Tantissime volte. Anche da un serial killer, da Marco Bergamo. Querele assurde e tutte archiviate. Tranne una, quella di Silvia Signorelli, la figlia di Paolo Signorelli, condannato in via definitiva per associazione sovversiva e banda armata. Dopo una querela arrivata a Milano e archiviata, la mannaia si è ripresentata a Verona. Dove sono stata rinviata a giudizio per la stessa intervista, quella a Vincenzo Vinciguerra. Un’intervista che ha permesso la riapertura della indagini sull’omicidio di Mino Pecorelli. Che è finita nella sentenza che a Bologna ha condannato all’ergastolo l’ex Nar Gilberto Cavallini. Per le sue dichiarazioni, Vinciguerra è stato ritenuto un teste importante nel processo ai mandanti della strage alla stazione.

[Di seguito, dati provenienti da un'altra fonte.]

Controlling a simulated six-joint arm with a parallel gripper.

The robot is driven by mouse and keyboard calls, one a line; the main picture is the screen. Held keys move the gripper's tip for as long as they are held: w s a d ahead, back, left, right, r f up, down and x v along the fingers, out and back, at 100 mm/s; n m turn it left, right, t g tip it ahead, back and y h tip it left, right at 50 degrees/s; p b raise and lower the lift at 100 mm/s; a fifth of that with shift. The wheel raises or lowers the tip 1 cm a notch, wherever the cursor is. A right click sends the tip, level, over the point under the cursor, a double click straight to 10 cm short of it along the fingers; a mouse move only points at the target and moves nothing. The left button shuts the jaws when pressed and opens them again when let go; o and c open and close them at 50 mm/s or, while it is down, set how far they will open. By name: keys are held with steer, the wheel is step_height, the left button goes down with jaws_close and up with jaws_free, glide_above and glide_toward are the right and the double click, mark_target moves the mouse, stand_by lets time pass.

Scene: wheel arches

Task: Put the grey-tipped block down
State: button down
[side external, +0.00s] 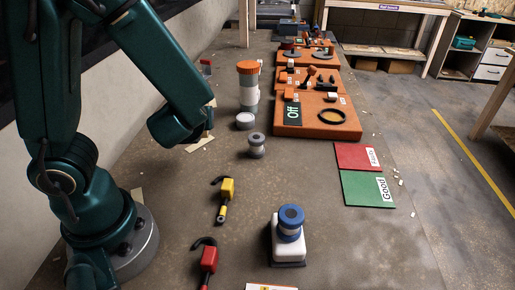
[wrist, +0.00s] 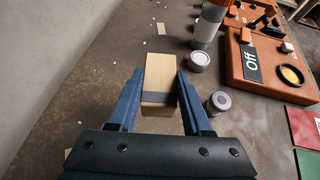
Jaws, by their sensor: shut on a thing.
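The grey-tipped block (wrist: 159,75) is a pale wooden block with a dark grey band at its near end. In the wrist view it sits between the two blue fingers of my gripper (wrist: 155,84), which is shut on it. In the side view my gripper (side external: 203,122) is low over the left part of the table, largely hidden by my arm. I cannot clearly make out the block there, nor tell whether its underside touches the surface.
A white jar (side external: 245,120), a grey knobbed piece (side external: 256,145) and an orange-topped cylinder (side external: 248,85) stand to the right. Beyond them are an orange panel (side external: 290,128) and red (side external: 356,156) and green (side external: 366,189) mats. Yellow (side external: 227,189) and red (side external: 208,260) tools lie nearer.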

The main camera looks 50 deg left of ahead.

Eppure, a Verona, un altro giudice ha deciso per il mio rinvio a giudizio. Verona, città storicamente nera. Secondo quel tribunale avrei leso la memoria e la rispettabilità di Paolo Signorelli, ripeto: condannato in via definitiva per associazione sovversiva e banda armata. Una sorta di persecuzione, quella di Silvia Signorelli, prima a Milano dove ha pure presentato opposizione all’archiviazione e poi a Verona… chissà, magari c’è dell’altro. O qualcun altro.
È un’intuizione la sua?
Un dubbio…
Nel corso della sua carriera, le è mai capitato che la ragione le dicesse: questa è la strada giusta. Ma poi ciò che mancava per confermare il suo pensiero, fosse quella prova, materiale, che avrebbe potuto cambiare uno scenario? E che avrebbe confermato quanto lei pensava?

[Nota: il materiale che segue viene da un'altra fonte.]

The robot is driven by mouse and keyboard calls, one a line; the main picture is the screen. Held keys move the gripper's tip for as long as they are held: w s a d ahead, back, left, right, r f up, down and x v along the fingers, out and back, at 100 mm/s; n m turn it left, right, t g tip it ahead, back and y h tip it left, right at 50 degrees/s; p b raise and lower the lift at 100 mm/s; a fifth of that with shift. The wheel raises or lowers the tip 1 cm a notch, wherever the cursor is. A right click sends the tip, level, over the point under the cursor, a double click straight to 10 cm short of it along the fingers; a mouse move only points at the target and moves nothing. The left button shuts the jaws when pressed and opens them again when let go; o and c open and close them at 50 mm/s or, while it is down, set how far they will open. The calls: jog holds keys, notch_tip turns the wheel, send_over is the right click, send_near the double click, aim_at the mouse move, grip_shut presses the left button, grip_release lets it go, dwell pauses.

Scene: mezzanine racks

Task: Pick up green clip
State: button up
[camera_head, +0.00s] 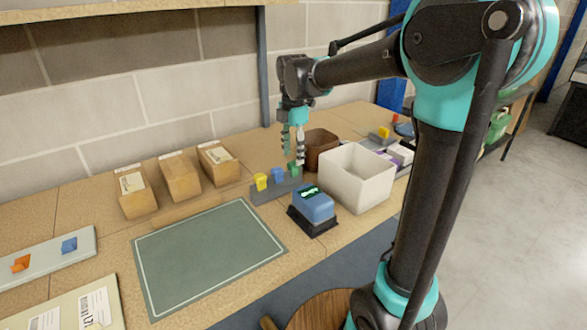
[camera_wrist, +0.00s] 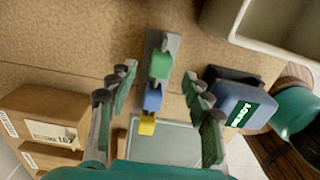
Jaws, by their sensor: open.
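The green clip (camera_head: 294,169) stands at one end of a grey rail (camera_head: 263,196), in a row with a blue clip (camera_head: 278,175) and a yellow clip (camera_head: 261,182). My gripper (camera_head: 293,156) is open and points down just above the green clip. In the wrist view the green clip (camera_wrist: 160,65) lies between the open fingertips (camera_wrist: 158,78), with gaps on both sides. The blue clip (camera_wrist: 152,97) and yellow clip (camera_wrist: 147,124) line up below it. The fingers partly hide the green clip in the head view.
A white bin (camera_head: 357,178) and a brown container (camera_head: 319,149) stand close to the right. A blue device on a black base (camera_head: 313,207) is in front. Several cardboard boxes (camera_head: 180,177) stand at the left. The green mat (camera_head: 208,250) is clear.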

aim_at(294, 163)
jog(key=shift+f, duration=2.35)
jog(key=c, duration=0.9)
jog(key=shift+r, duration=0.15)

Tutte le volte che ho avuto un’intuizione ho cercato prove che andassero a confermarla. È una sorta di lavoro di inchiesta autonomo, ma a malincuore dico che spesso è inutile se non trova il coraggio di un magistrato. Perché il giornalista può arrivare prima, può cercare e anche trovare le prove ma se chi indaga nelle procure non ha il coraggio di un rinvio a giudizio, tutto è stato inutile. Sono i giudici a scrivere le sentenze.